Write out each line of the listing as it stands, without the images.

::: Available data :::

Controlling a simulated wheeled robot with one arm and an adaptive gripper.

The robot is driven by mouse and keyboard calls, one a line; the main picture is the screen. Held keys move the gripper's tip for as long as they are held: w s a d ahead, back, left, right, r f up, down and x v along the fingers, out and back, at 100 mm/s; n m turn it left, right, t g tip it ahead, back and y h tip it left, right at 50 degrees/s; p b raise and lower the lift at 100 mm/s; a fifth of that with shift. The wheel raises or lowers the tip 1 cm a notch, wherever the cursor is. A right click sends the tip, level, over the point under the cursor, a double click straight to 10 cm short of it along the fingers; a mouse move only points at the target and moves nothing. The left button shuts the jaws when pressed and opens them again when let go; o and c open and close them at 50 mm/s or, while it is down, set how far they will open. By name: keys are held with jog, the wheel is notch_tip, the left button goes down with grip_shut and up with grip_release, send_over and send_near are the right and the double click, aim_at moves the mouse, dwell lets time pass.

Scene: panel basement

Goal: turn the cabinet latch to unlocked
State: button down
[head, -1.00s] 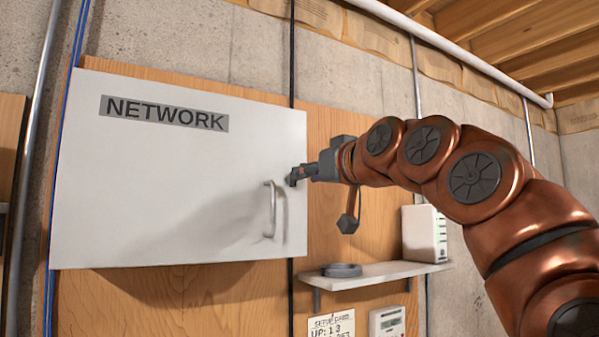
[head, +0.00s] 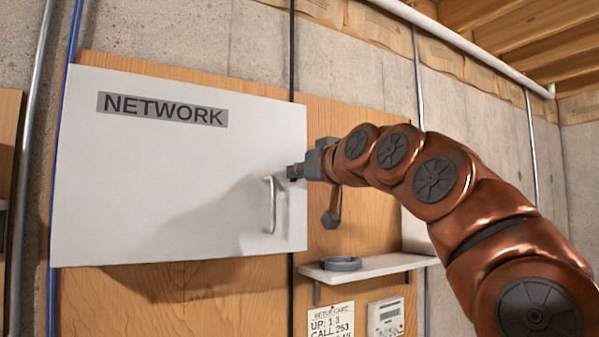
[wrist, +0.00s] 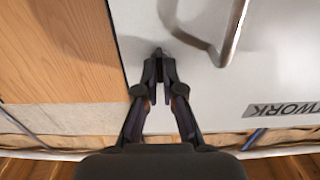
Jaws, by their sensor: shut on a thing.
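The white cabinet (head: 150,190) marked NETWORK hangs on a wooden panel, with its door closed. The latch (wrist: 158,51) is a small dark piece on the door near its free edge, beside the handle. My gripper (head: 292,172) is at that edge, just above and right of the handle in the head view. In the wrist view my gripper (wrist: 160,76) has its two dark fingers close together on the latch. The fingers hide most of it, so its exact angle is hard to tell. The metal handle (head: 270,205) is close by; it also shows in the wrist view (wrist: 232,35).
A black cable runs behind the cabinet.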

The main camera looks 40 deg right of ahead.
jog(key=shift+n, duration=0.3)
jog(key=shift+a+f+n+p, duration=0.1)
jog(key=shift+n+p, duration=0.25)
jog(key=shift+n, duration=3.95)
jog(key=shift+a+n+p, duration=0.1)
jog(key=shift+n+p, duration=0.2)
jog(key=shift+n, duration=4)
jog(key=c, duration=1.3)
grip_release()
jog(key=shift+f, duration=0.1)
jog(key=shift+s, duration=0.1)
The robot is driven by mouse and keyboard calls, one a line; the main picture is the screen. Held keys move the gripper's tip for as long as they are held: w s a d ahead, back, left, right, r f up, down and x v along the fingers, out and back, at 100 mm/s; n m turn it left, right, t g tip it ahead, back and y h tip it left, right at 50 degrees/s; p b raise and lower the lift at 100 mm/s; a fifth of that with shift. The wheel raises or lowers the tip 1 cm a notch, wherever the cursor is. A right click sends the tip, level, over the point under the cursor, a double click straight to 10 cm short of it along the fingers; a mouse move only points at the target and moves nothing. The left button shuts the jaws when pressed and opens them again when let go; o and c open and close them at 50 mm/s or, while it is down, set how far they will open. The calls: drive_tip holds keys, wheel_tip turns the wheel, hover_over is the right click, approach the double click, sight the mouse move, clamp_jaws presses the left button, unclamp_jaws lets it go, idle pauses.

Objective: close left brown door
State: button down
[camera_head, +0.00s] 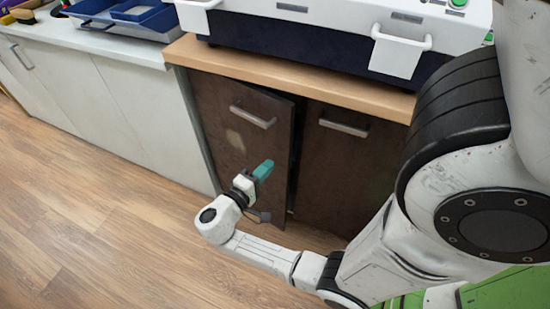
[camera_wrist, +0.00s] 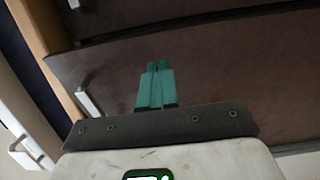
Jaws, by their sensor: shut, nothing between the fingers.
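The left brown door (camera_head: 232,125) stands slightly ajar, with a dark gap along its right edge. It has a silver bar handle (camera_head: 253,116) near its top. In the wrist view the brown door (camera_wrist: 215,75) fills most of the picture, and its handle (camera_wrist: 89,101) shows at the left. My gripper (camera_head: 264,169) has teal fingers and is shut and empty in front of the door, below the handle and toward its right edge. The gripper also shows in the wrist view (camera_wrist: 158,66), pointing at the door face. I cannot tell whether the fingertips touch it.
The right brown door (camera_head: 345,165) is closed beside it. A wooden countertop (camera_head: 300,80) above carries a white and dark blue machine (camera_head: 300,35). Pale cabinets (camera_head: 140,110) stand to the left. The wooden floor (camera_head: 90,220) in front is clear.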

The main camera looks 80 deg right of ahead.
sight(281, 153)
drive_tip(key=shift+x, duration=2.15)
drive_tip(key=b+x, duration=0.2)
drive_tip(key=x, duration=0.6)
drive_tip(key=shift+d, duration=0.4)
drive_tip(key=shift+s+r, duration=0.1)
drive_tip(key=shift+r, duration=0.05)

:::

● Written solution
Controlling a simulated wheeled robot with one arm and an adaptive gripper.

The robot is driven by mouse and keyboard calls, one a line; the main picture is the screen. Held keys move the gripper's tip for as long as they are held: w s a d ahead, back, left, right, r f up, down and x v along the fingers, out and back, at 100 mm/s; n m turn it left, right, t g tip it ahead, back and y h tip it left, right at 50 degrees/s; p b raise and lower the lift at 100 mm/s; a fifth of that with shift. The wheel raises or lowers the tip 1 cm a notch, wherever the cursor is. A right click sends the tip, level, over the point under the cursor, a double click straight to 10 cm short of it along the fingers; a mouse move only points at the target and moves nothing. The left button shuts the jaws when pressed and opens them again when let go; o and c open and close them at 50 mm/s or, while it is down, set how far they will open. By name: keys are held with jog, the wheel is notch_tip, the left button goes down with grip_shut and up with grip_release, send_over and send_near are the right and the double click, aim_at moves the mouse, dwell lets time pass.

Scene: panel basement

Goal: turn the cabinet latch to unlocked
State: button down
[head, -1.00s] 
[head, +0.00s] 
[wrist, +0.00s] 
Jaws, by their sensor: shut on a thing.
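The white cabinet (head: 150,190) marked NETWORK hangs on a wooden panel, with its door closed. The latch (wrist: 158,51) is a small dark piece on the door near its free edge, beside the handle. My gripper (head: 292,172) is at that edge, just above and right of the handle in the head view. In the wrist view my gripper (wrist: 160,76) has its two dark fingers close together on the latch. The fingers hide most of it, so its exact angle is hard to tell. The metal handle (head: 270,205) is close by; it also shows in the wrist view (wrist: 232,35).
A black cable runs behind the cabinet.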

The main camera looks 40 deg right of ahead.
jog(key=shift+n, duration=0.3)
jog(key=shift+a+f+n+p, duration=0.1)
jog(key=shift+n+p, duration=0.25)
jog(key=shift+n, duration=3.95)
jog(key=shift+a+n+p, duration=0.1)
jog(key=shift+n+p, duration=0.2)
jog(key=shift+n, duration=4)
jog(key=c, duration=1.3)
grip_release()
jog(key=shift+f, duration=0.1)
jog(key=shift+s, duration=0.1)
The robot is driven by mouse and keyboard calls, one a line; the main picture is the screen. Held keys move the gripper's tip for as long as they are held: w s a d ahead, back, left, right, r f up, down and x v along the fingers, out and back, at 100 mm/s; n m turn it left, right, t g tip it ahead, back and y h tip it left, right at 50 degrees/s; p b raise and lower the lift at 100 mm/s; a fifth of that with shift. The wheel raises or lowers the tip 1 cm a notch, wherever the cursor is. A right click sends the tip, level, over the point under the cursor, a double click straight to 10 cm short of it along the fingers; a mouse move only points at the target and moves nothing. The left button shuts the jaws when pressed and opens them again when let go; o and c open and close them at 50 mm/s or, while it is down, set how far they will open. The calls: drive_tip holds keys, wheel_tip turns the wheel, hover_over is the right click, approach the double click, sight the mouse move, clamp_jaws presses the left button, unclamp_jaws lets it go, idle pauses.

Objective: close left brown door
State: button down
[camera_head, +0.00s] 
[camera_wrist, +0.00s] 
Jaws, by their sensor: shut, nothing between the fingers.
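The left brown door (camera_head: 232,125) stands slightly ajar, with a dark gap along its right edge. It has a silver bar handle (camera_head: 253,116) near its top. In the wrist view the brown door (camera_wrist: 215,75) fills most of the picture, and its handle (camera_wrist: 89,101) shows at the left. My gripper (camera_head: 264,169) has teal fingers and is shut and empty in front of the door, below the handle and toward its right edge. The gripper also shows in the wrist view (camera_wrist: 158,66), pointing at the door face. I cannot tell whether the fingertips touch it.
The right brown door (camera_head: 345,165) is closed beside it. A wooden countertop (camera_head: 300,80) above carries a white and dark blue machine (camera_head: 300,35). Pale cabinets (camera_head: 140,110) stand to the left. The wooden floor (camera_head: 90,220) in front is clear.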

The main camera looks 80 deg right of ahead.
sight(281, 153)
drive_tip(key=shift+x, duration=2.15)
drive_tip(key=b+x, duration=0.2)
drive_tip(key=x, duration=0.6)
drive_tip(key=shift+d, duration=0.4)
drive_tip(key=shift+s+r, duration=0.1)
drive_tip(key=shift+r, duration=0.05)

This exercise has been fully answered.